**Recorded information**
— Start —

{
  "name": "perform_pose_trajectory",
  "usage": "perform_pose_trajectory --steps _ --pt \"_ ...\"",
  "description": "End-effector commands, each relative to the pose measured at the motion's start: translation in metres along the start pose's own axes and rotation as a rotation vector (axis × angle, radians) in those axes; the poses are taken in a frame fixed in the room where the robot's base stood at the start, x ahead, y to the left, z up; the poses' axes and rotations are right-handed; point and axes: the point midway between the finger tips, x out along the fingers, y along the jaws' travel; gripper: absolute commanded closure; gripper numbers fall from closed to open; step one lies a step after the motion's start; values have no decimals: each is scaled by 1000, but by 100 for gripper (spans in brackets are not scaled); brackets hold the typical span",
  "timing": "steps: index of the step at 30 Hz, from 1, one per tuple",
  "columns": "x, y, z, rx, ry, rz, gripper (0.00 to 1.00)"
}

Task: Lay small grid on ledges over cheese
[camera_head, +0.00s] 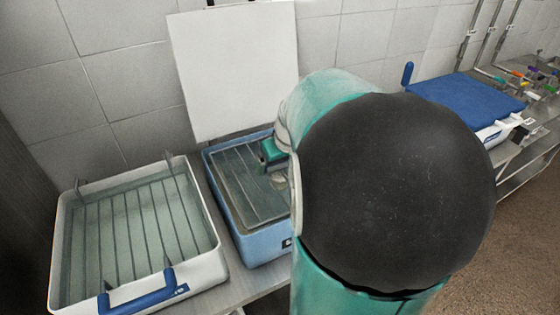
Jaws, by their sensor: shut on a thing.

— End —

**Do this**
The copy should hold exactly the lines from the line containing "index of the" through the end of the data, both ends included, and no pictures.

**Written answer**
  "timing": "steps: index of the step at 30 Hz, from 1, one per tuple",
  "columns": "x, y, z, rx, ry, rz, gripper (0.00 to 1.00)"
}

Task: Lay small grid on ledges over cheese
[camera_head, +0.00s] 
Jaws, by their sensor: shut on a thing.

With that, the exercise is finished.